Rows about robot tasks
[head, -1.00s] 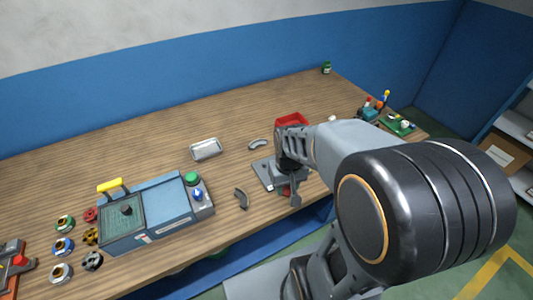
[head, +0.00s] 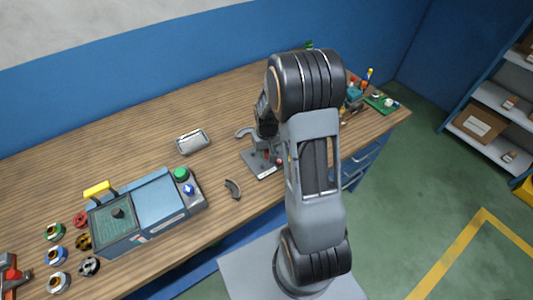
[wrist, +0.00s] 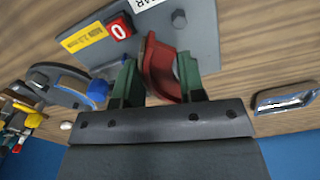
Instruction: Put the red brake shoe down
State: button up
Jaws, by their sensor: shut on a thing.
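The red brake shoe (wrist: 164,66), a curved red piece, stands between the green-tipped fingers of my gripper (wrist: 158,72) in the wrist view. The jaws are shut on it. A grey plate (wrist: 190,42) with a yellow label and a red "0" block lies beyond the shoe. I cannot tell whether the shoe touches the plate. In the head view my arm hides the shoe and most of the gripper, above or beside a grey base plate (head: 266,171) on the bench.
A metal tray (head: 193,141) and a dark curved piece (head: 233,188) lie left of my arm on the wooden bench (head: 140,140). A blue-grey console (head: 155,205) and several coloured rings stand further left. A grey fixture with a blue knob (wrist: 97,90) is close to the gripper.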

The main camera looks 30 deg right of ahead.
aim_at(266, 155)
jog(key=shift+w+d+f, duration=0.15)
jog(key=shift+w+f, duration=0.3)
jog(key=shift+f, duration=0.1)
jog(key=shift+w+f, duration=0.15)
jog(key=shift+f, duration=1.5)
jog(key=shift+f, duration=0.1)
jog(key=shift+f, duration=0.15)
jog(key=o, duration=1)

==

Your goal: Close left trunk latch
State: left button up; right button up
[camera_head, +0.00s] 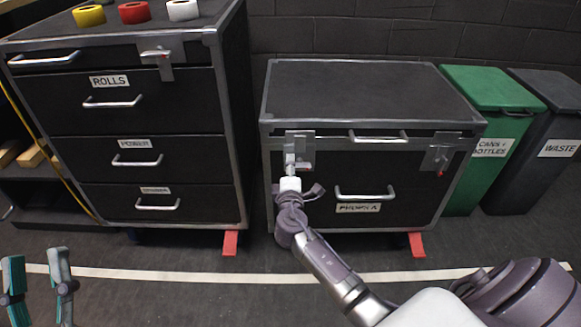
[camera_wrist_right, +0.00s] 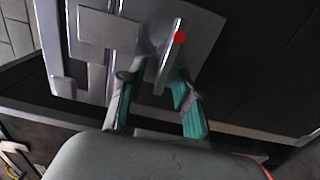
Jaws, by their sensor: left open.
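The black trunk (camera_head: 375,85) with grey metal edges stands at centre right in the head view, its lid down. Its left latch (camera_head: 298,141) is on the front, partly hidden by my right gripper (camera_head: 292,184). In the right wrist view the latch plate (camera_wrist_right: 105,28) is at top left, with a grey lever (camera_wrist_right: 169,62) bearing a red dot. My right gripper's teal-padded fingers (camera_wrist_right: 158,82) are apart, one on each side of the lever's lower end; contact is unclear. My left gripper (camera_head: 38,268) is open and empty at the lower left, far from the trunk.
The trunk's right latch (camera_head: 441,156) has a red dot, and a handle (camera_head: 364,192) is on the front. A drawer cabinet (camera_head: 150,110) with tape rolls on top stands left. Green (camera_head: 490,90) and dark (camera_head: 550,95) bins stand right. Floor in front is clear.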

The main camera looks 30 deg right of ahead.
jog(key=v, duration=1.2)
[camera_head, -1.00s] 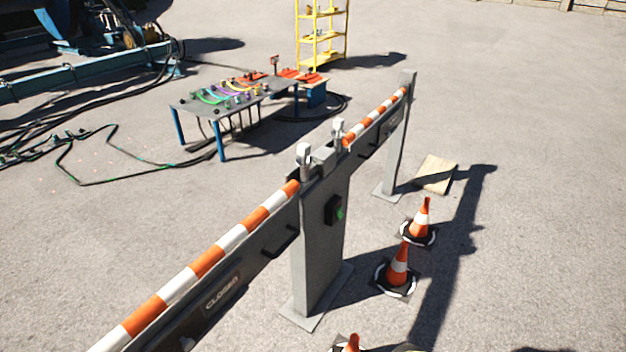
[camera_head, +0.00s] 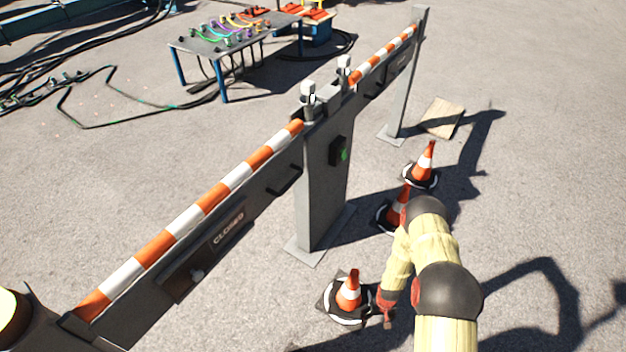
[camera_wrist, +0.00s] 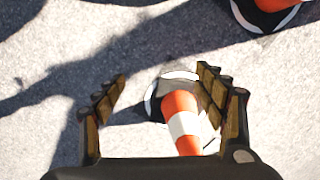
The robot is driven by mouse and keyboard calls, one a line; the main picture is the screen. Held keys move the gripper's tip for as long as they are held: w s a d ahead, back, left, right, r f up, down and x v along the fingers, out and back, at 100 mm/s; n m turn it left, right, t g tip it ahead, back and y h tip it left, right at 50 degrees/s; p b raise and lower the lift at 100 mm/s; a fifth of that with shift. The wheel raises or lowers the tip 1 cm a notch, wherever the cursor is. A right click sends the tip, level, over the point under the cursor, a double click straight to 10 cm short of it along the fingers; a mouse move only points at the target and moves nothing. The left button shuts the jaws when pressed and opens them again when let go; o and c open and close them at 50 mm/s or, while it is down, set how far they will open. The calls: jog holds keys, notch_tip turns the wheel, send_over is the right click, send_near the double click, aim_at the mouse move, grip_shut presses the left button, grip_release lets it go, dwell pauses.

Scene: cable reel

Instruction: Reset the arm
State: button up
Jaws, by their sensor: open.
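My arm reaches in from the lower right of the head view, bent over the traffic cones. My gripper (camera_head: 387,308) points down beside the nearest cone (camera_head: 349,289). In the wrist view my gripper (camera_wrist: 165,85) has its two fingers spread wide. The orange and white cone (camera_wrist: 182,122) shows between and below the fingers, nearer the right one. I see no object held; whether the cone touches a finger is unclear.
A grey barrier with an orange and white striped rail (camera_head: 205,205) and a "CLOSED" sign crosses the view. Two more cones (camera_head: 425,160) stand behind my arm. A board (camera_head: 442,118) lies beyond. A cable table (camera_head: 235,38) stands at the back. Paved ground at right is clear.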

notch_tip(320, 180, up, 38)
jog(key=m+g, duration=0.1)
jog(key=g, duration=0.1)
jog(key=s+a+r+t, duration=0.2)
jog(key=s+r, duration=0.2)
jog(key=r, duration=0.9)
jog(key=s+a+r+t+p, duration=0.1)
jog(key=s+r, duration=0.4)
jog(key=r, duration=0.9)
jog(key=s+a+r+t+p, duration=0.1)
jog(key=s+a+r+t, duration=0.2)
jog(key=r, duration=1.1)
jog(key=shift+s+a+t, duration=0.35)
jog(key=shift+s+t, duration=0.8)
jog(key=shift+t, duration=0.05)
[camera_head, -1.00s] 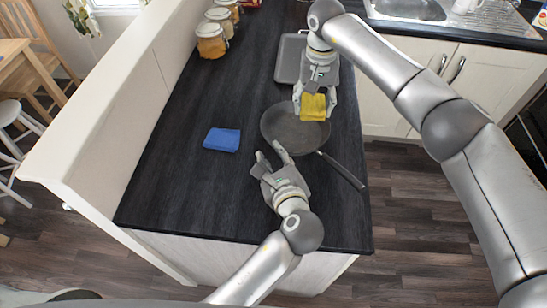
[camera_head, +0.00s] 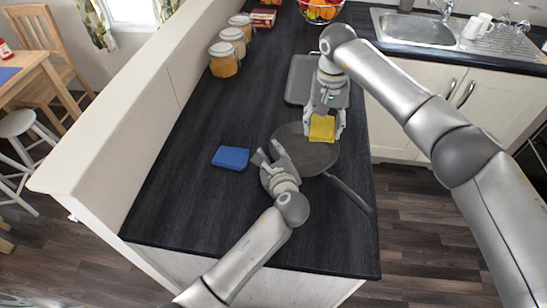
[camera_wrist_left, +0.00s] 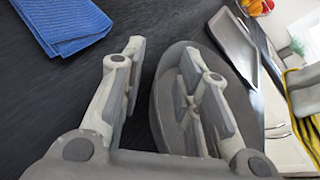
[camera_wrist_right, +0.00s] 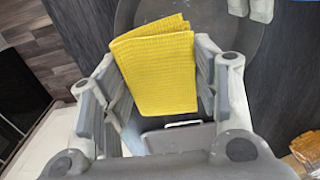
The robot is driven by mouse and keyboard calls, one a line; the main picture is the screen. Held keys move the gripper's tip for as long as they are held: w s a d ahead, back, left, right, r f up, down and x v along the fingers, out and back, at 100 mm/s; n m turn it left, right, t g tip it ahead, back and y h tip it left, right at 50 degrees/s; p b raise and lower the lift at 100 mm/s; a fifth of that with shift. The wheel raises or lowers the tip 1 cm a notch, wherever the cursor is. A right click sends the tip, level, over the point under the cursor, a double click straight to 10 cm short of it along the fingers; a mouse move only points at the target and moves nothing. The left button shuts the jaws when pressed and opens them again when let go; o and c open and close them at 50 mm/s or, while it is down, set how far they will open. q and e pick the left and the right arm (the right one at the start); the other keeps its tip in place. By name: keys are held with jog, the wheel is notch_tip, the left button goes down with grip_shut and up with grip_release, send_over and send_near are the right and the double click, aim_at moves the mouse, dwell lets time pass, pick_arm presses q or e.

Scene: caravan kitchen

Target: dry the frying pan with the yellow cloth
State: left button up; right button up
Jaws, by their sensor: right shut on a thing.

*WRITTEN REQUEST*.
Count every line above that holds the string "Scene" and give the total, nothing more.

*SOLUTION TO THIS EXERCISE*.
2